Robot task records
━━━
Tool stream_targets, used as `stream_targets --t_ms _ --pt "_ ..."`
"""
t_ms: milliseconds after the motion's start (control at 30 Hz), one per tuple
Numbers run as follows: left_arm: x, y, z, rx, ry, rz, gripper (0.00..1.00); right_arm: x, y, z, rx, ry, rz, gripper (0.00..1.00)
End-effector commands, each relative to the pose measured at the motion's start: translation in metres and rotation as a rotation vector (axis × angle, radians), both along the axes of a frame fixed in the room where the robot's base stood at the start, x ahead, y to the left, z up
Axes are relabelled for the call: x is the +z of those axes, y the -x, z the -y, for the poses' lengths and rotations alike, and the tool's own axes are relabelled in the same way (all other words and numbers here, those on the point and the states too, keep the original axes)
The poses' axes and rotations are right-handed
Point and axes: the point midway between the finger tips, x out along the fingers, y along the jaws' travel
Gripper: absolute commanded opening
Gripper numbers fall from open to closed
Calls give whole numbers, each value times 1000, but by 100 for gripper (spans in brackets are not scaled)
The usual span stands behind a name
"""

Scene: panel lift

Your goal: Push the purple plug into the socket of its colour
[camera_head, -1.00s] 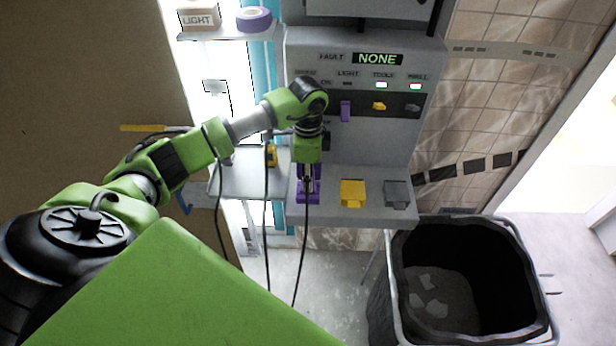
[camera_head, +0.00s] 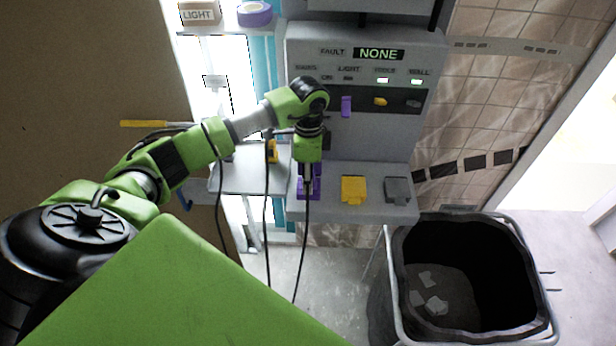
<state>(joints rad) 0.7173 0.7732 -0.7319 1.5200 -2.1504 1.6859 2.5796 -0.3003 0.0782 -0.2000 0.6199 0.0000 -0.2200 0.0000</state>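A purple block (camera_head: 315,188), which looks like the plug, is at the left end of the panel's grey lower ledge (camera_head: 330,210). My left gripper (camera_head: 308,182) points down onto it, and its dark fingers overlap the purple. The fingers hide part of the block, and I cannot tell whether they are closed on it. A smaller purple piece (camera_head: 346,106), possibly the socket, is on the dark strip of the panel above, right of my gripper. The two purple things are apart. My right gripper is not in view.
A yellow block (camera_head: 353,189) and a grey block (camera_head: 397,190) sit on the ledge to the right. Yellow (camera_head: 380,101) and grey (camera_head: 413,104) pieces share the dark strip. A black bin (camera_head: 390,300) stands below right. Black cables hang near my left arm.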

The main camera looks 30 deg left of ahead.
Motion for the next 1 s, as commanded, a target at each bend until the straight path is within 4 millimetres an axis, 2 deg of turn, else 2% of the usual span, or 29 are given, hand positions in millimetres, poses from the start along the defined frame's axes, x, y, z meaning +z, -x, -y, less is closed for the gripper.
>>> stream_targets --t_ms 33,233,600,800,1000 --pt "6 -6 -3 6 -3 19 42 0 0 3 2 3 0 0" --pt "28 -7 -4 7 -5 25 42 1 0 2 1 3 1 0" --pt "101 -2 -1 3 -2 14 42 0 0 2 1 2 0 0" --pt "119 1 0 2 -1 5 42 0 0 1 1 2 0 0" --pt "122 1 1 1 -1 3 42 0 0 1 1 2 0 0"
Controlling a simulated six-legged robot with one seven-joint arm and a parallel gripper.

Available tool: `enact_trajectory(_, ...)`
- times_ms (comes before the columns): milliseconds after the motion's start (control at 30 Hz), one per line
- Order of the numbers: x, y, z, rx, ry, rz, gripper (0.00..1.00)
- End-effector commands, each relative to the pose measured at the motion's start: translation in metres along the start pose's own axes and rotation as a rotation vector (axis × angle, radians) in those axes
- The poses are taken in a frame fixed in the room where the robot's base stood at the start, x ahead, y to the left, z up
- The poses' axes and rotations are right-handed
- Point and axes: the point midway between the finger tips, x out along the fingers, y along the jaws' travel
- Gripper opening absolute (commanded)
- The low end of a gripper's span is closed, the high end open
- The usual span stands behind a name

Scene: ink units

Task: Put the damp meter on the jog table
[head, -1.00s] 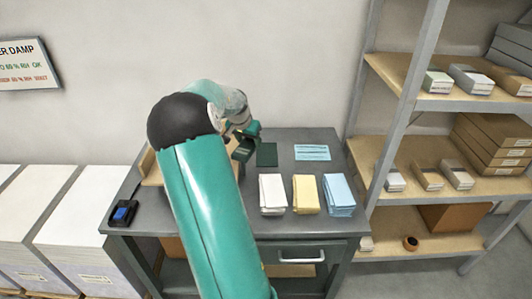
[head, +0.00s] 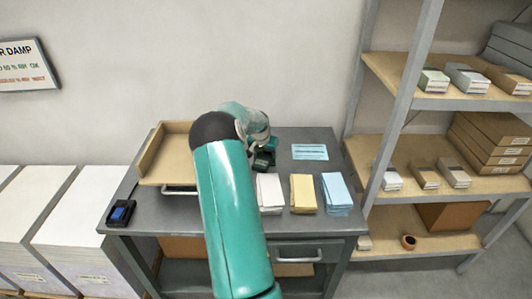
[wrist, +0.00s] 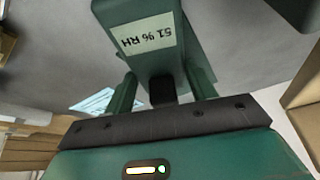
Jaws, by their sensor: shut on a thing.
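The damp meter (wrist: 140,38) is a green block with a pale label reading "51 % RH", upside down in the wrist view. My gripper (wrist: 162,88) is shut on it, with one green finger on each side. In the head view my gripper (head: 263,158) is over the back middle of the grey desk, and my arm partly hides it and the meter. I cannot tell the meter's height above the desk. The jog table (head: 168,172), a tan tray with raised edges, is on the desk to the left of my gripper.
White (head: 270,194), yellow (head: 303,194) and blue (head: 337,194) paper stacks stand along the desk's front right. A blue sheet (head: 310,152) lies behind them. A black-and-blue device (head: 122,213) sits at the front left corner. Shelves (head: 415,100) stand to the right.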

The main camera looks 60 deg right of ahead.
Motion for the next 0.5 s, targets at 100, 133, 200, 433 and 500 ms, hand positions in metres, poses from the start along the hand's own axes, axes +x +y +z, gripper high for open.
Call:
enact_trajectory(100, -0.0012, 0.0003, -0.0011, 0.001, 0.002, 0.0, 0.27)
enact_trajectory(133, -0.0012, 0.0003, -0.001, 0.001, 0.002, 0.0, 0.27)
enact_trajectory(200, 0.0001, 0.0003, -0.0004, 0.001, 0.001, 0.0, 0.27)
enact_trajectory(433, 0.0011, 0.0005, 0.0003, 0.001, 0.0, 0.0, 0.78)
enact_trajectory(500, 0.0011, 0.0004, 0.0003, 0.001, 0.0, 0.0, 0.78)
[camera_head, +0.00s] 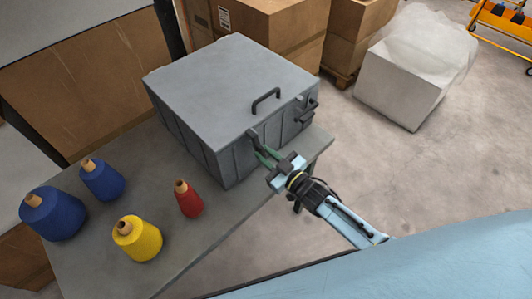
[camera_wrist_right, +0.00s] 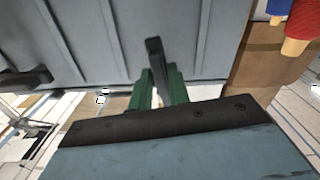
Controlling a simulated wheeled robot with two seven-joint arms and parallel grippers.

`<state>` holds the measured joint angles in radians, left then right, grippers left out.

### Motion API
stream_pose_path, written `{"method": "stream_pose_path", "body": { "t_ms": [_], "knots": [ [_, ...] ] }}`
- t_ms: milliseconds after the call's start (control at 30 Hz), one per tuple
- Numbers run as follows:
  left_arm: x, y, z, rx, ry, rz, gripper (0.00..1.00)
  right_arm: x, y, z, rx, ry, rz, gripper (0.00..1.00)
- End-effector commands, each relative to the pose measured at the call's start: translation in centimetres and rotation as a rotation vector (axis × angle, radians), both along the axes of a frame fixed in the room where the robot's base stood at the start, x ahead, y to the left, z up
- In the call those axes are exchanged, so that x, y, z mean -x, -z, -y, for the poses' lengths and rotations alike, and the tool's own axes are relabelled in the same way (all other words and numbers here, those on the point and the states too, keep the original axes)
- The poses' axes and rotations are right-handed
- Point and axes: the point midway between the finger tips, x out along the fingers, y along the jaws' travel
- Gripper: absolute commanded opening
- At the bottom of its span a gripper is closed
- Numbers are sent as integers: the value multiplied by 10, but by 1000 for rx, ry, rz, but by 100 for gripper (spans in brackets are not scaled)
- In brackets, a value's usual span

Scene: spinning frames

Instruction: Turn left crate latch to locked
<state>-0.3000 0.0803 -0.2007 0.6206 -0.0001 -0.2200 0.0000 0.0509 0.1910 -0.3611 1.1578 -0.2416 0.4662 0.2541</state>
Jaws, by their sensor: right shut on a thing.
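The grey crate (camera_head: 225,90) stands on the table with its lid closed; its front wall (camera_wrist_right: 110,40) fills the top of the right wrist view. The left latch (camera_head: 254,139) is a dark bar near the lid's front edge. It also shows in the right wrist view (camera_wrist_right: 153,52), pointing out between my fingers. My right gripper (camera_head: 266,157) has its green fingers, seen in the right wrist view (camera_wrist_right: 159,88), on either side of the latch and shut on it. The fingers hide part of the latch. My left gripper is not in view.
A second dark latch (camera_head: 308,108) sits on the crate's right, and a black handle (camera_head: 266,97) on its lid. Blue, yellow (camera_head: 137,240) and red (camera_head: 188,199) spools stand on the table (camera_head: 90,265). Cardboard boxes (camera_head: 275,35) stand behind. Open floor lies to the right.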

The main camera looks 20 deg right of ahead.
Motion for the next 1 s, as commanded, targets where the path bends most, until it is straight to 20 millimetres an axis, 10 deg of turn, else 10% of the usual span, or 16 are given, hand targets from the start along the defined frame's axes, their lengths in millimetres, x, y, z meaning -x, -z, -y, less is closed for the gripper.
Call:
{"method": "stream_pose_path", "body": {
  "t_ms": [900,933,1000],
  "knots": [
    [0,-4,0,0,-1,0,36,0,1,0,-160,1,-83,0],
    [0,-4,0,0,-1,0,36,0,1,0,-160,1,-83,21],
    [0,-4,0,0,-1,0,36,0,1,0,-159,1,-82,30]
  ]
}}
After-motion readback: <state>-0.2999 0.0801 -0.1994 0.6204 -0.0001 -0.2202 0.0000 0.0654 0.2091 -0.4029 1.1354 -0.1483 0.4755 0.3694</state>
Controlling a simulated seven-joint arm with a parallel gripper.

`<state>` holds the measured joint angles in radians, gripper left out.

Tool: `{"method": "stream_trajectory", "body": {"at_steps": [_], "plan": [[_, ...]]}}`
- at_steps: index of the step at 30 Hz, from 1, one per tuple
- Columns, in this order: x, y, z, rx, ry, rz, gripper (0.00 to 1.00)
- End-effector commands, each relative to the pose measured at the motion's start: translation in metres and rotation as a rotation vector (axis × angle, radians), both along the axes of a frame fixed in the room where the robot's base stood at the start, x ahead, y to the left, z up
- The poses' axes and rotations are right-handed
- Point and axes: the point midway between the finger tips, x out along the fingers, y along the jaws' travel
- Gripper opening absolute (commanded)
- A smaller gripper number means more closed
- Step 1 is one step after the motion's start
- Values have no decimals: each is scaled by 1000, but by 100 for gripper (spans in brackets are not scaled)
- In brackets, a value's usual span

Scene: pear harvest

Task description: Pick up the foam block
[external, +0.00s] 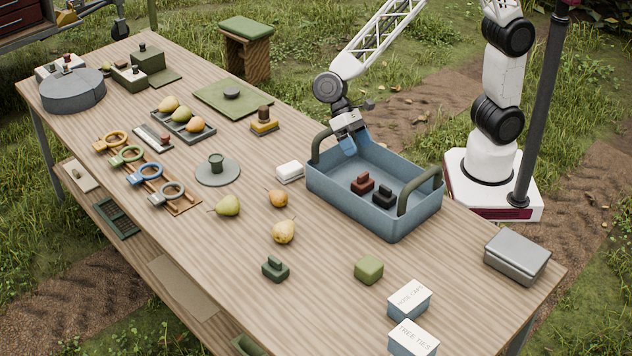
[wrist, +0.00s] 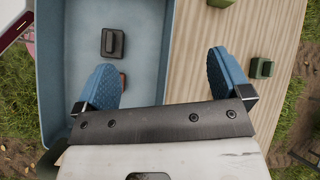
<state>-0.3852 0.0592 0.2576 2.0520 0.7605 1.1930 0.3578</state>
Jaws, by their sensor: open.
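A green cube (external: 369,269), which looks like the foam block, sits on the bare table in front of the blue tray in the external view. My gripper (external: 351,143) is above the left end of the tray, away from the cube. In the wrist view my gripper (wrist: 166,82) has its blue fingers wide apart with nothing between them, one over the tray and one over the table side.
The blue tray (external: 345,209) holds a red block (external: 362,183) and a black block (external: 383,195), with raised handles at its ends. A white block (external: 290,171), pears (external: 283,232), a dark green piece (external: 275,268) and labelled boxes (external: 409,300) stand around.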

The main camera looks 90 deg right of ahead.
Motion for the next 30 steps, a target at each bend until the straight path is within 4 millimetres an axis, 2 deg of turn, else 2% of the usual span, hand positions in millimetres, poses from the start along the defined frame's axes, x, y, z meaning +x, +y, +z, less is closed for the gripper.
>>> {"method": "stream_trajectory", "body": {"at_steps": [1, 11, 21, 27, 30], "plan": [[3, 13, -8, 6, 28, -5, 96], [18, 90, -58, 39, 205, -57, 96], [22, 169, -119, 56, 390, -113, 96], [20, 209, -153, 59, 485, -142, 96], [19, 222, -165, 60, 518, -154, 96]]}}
━━━
» **STATED PROBLEM**
State the count of lines in the data holding the word "parallel", adding nothing to it.

» **TASK RESPONSE**
3